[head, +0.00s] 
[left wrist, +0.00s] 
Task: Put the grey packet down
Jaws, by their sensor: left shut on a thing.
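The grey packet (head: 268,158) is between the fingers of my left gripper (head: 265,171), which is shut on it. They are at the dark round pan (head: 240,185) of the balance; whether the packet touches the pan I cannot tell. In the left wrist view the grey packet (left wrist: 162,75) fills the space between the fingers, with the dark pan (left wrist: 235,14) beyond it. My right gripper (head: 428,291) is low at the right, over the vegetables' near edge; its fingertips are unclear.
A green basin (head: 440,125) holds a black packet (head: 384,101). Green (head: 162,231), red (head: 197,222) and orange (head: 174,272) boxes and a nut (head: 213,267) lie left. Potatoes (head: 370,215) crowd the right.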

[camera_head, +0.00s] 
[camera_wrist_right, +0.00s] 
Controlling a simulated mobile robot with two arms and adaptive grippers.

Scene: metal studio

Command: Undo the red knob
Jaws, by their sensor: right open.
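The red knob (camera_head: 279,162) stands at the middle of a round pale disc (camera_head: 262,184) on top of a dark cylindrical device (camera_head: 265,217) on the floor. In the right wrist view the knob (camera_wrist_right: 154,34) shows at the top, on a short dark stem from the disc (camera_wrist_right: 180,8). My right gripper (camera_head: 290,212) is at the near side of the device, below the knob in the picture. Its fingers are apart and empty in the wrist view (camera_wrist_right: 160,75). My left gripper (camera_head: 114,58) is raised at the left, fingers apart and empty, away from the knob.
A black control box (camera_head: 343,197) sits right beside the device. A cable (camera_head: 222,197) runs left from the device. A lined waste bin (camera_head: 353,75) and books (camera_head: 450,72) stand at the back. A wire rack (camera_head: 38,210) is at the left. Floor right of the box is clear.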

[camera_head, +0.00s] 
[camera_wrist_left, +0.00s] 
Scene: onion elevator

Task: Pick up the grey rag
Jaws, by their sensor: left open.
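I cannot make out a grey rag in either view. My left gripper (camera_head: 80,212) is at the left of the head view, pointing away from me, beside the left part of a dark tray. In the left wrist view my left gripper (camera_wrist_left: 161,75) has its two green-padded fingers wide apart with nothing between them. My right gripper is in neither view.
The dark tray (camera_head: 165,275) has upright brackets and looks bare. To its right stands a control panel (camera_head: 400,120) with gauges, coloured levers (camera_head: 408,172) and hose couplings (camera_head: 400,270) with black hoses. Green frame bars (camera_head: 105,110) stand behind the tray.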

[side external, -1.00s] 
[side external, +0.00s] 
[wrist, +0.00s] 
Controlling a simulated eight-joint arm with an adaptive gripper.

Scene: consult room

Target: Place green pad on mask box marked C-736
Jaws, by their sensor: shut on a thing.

SET PROBLEM:
Pull out each line of the entries that contains "external".

EXERCISE RESULT:
[side external, -1.00s] 
[side external, +0.00s] 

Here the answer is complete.